Chicory is a well-known European vegetable. It is used to some extent in the large American cities. The roots are cooked like carrots, and when roasted also used as a substitute for coffee. The leaves may be cooked like dandelion. When well blanched they are prized for salad purposes.
Any soil adapted to other root crops will grow good chicory. The roots are hardy, remain in the ground over winter and send up tender leaves early in the spring. Several cuttings may be made from the same plants. As soon as the ground can be prepared in the spring the seed should be sown in rows 15 to 24 inches apart and the plants thinned to about 3 inches.
The chive or cive belongs to the onion family, and produces dense tufts of slender, hollow leaves valued for seasoning because of their mild onion-like flavor. The leaves may be used at any time during summer. As the terminal clusters of flowers are violet red, chives make an interesting plant for garden borders or edgings.
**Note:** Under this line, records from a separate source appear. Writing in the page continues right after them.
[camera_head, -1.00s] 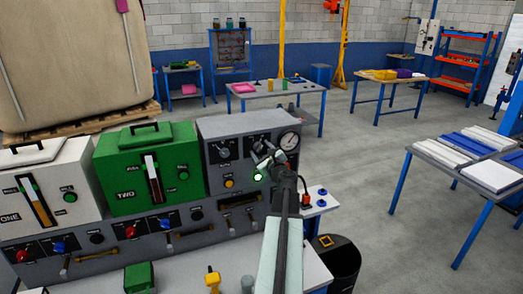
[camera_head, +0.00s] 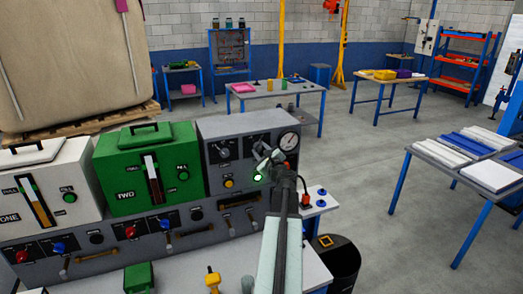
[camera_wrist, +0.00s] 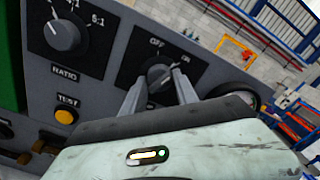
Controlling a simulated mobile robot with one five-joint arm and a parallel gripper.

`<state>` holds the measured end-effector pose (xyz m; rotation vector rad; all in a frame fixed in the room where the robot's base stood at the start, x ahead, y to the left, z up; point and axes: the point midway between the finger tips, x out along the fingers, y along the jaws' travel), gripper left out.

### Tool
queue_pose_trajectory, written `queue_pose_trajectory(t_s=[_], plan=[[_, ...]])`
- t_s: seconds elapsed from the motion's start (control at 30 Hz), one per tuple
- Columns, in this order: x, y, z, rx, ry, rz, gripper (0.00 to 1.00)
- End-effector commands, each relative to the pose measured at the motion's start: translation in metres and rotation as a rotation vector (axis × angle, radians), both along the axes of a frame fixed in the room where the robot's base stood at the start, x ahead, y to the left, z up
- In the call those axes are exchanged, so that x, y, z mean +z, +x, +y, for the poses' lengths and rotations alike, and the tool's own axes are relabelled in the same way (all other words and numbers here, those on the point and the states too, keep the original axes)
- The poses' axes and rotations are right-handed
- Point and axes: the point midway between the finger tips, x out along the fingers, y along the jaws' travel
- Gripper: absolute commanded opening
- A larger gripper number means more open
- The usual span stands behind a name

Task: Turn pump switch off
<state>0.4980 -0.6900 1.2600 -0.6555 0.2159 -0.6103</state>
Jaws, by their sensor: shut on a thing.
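The pump switch is a dark rotary knob (camera_wrist: 158,74) with OFF and ON printed above it, on the grey panel (camera_wrist: 100,90). In the wrist view my gripper (camera_wrist: 162,84) has one finger on each side of the knob and is shut on it. The fingers partly cover the knob, and I cannot tell exactly where its pointer stands. In the head view my gripper (camera_head: 268,158) reaches the right end of the panel, below the round gauge (camera_head: 289,141), and hides the switch. A green lamp (camera_head: 257,177) glows beside the gripper.
In the wrist view a RATIO dial (camera_wrist: 63,35) and an orange TEST button (camera_wrist: 66,116) lie left of the switch. In the head view a green tank (camera_head: 150,168) and a white tank (camera_head: 48,190) stand left on the panel.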

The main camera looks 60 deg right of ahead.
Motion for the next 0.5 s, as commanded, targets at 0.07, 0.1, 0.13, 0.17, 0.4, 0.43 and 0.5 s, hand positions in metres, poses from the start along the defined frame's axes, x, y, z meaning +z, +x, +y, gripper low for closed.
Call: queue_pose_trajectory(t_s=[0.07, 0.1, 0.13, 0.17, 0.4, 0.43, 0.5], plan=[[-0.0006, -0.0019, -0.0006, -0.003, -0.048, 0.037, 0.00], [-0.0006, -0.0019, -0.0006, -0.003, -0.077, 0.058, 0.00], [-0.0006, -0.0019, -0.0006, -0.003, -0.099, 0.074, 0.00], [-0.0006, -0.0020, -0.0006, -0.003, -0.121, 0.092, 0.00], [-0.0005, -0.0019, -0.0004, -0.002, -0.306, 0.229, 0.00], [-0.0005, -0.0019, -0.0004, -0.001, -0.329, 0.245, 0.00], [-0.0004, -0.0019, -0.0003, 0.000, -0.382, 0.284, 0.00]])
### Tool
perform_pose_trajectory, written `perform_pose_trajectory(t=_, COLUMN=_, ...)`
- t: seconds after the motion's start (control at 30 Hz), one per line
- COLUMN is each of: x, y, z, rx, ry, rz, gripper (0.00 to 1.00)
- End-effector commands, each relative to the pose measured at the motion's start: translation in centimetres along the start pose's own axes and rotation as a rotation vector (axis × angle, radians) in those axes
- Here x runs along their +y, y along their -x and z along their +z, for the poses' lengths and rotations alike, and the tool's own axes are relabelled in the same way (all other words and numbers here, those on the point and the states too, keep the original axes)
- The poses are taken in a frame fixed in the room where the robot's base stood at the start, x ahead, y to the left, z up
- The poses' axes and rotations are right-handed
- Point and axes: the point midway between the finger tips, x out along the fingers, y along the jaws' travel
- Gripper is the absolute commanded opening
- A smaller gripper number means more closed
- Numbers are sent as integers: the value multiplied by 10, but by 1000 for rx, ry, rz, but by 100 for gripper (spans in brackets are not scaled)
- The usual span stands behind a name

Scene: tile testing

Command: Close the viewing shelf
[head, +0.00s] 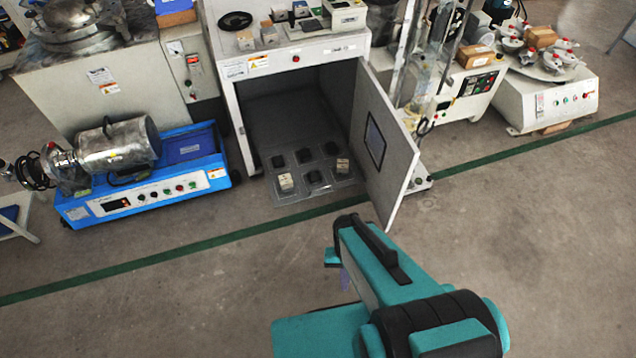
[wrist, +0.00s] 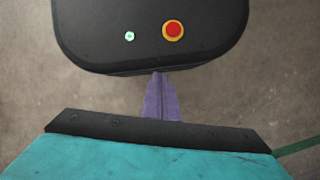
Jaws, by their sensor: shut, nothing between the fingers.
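A white cabinet (head: 236,112) stands open at the back centre of the head view. Its grey door (head: 388,180) is swung out to the right and has a small dark window. A clear shelf tray (head: 313,190) at the cabinet's floor sticks out of the front opening. My gripper (head: 345,280) is in front of the shelf and below the door's near edge, apart from both. In the wrist view its purple fingers (wrist: 160,98) are together and empty; neither shelf nor door shows there.
A blue machine with a metal cylinder (head: 130,150) stands left of the cabinet. White machines (head: 460,95) stand to the right. Small items lie on the cabinet top. The concrete floor in front is clear, crossed by a green line (head: 180,257).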

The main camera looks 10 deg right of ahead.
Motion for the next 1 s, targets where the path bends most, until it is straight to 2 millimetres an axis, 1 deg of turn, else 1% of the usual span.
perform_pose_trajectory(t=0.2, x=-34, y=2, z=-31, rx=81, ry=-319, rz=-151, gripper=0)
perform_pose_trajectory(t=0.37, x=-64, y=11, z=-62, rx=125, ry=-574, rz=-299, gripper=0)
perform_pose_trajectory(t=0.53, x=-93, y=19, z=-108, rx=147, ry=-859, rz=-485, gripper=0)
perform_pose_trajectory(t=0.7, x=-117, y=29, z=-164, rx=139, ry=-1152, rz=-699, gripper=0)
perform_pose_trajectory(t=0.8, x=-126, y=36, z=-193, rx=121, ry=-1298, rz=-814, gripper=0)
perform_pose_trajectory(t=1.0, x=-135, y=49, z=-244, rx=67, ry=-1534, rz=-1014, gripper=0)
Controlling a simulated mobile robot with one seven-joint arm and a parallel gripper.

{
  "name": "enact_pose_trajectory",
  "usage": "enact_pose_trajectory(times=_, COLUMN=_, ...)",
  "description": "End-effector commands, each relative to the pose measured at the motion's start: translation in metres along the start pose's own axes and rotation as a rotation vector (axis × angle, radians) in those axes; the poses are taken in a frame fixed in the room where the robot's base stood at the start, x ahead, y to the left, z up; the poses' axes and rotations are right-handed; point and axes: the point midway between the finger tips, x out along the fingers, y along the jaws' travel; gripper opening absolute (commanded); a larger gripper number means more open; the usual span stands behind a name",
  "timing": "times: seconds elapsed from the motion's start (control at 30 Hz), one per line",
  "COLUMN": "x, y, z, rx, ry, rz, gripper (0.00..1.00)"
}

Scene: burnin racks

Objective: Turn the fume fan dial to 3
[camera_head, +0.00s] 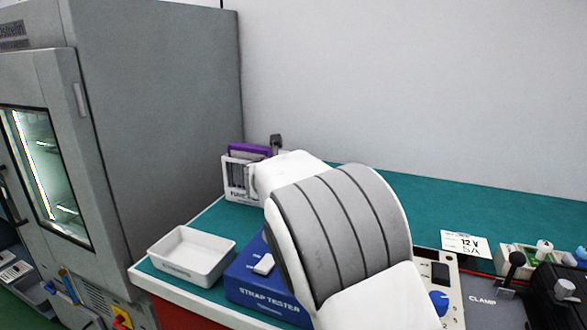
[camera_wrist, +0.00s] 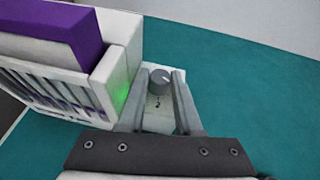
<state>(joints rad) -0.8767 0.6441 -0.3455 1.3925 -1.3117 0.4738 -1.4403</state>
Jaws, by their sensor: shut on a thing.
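The fume fan (camera_head: 238,180) is a white box with a slotted front and a purple block on top, at the back left of the bench. It also fills the upper left of the wrist view (camera_wrist: 118,52), with a green glow on its side. The dial (camera_wrist: 160,76) is a round grey knob with a pale pointer line, beside the box. My gripper (camera_wrist: 161,88) is shut on the dial, one finger on each side. A small dark mark shows on the pale plate below the knob; I cannot read the setting. My arm hides the dial in the head view.
A white tray (camera_head: 191,255) and a blue strap tester (camera_head: 248,283) stand on the bench's near left. A tall grey cabinet (camera_head: 170,110) is at left. A 12 V card (camera_head: 465,243) and a clamp device (camera_head: 490,296) are at right. The green bench top behind is clear.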

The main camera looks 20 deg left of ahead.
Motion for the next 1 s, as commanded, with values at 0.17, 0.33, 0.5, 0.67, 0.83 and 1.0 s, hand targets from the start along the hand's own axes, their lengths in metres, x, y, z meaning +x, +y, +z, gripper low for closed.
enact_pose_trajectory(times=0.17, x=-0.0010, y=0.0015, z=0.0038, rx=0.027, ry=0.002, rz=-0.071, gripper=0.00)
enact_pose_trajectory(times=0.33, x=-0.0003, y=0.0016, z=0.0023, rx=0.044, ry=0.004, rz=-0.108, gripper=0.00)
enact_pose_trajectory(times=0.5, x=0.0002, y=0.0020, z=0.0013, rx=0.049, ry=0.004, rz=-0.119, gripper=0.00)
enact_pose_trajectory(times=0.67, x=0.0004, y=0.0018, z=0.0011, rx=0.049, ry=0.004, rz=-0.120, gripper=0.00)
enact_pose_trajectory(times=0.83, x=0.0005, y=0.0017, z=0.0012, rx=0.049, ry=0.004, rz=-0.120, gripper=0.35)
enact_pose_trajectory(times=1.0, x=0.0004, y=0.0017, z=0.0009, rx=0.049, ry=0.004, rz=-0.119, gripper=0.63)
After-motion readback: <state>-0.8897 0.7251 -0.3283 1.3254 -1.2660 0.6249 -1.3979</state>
Any good garden soil will grow chives The plants are perennial and hardy, the roots remaining in the ground for many years. They are easily propagated by dividing and planting the roots early in the spring, or from seed sown 1/2 inch deep in rows about 12 inches apart. Later the plants are thinned to 6 inches. The roots may be divided and replanted every three or four years.
This is a form of kale grown in some parts of the South and occasionally in the North. The plants are started by the same methods as cabbage and set in garden or field about 3x4 feet apart. The leaves are used as greens.